### EXERCISE AIM
Output the material exactly, but drop every image it holds.

### MATERIAL PROVIDED
================================

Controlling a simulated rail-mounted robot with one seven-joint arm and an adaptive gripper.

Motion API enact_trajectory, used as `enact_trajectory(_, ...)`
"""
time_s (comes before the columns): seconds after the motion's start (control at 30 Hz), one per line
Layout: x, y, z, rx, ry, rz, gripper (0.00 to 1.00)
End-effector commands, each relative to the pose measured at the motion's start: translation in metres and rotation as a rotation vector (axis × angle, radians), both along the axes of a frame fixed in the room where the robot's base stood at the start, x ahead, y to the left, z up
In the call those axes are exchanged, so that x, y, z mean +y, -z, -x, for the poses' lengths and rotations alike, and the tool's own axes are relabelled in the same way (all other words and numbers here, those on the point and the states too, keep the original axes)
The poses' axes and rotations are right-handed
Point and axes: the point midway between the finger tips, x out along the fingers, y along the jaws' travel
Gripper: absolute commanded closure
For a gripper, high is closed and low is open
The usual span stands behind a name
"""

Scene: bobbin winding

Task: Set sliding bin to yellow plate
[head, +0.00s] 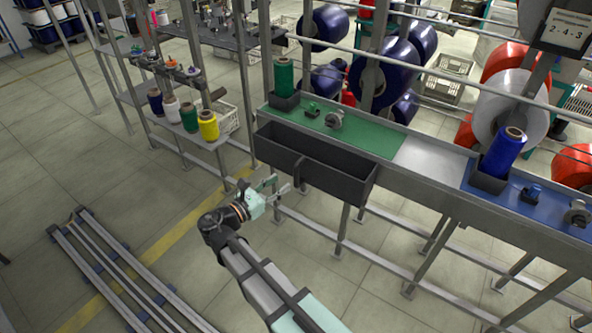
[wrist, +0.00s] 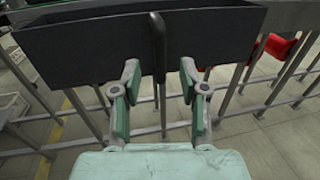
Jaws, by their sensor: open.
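The sliding bin (head: 335,182) is a long black open trough hung along the front of the bench, below the green plate (head: 370,138). In the wrist view the bin (wrist: 75,48) spans the top, with a dark upright handle (wrist: 158,40) at its middle. My gripper (head: 281,188) is open and empty, in front of and below the bin's left half. In the wrist view the handle lines up between the fingertips of my gripper (wrist: 160,72); I cannot tell how far apart they are in depth. I see no yellow plate.
The bench runs on right past a bare grey section (head: 432,160) to a blue plate (head: 535,205) with a blue bobbin (head: 503,152). A green bobbin (head: 284,76) stands at the left end. A shelf with several bobbins is at left.

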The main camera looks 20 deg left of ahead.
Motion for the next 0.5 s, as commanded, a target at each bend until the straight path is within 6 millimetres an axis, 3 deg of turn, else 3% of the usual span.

================================

### ANSWER IN FULL
Controlling a simulated rail-mounted robot with one seven-joint arm and an adaptive gripper.

Motion API enact_trajectory, used as `enact_trajectory(_, ...)`
"""
time_s (comes before the columns): seconds after the motion's start (control at 30 Hz), one per line
Layout: x, y, z, rx, ry, rz, gripper (0.00 to 1.00)
End-effector commands, each relative to the pose measured at the motion's start: translation in metres and rotation as a rotation vector (axis × angle, radians), both along the axes of a frame fixed in the room where the robot's base stood at the start, x ahead, y to the left, z up
In the call those axes are exchanged, so that x, y, z mean +y, -z, -x, for the poses' lengths and rotations alike, and the tool's own axes are relabelled in the same way (all other words and numbers here, those on the point and the states too, keep the original axes)
The poses' axes and rotations are right-handed
Point and axes: the point midway between the finger tips, x out along the fingers, y along the jaws' travel
Gripper: absolute commanded closure
For a gripper, high is closed and low is open
The usual span stands behind a name
"""

Scene: bobbin winding

Task: Set sliding bin to yellow plate
[head, +0.00s] 
[wrist, +0.00s] 
Jaws, by their sensor: open.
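The sliding bin (head: 335,182) is a long black open trough hung along the front of the bench, below the green plate (head: 370,138). In the wrist view the bin (wrist: 75,48) spans the top, with a dark upright handle (wrist: 158,40) at its middle. My gripper (head: 281,188) is open and empty, in front of and below the bin's left half. In the wrist view the handle lines up between the fingertips of my gripper (wrist: 160,72); I cannot tell how far apart they are in depth. I see no yellow plate.
The bench runs on right past a bare grey section (head: 432,160) to a blue plate (head: 535,205) with a blue bobbin (head: 503,152). A green bobbin (head: 284,76) stands at the left end. A shelf with several bobbins is at left.

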The main camera looks 20 deg left of ahead.
Motion for the next 0.5 s, as commanded, a target at each bend until the straight path is within 6 millimetres an axis, 3 deg of turn, else 3% of the usual span.

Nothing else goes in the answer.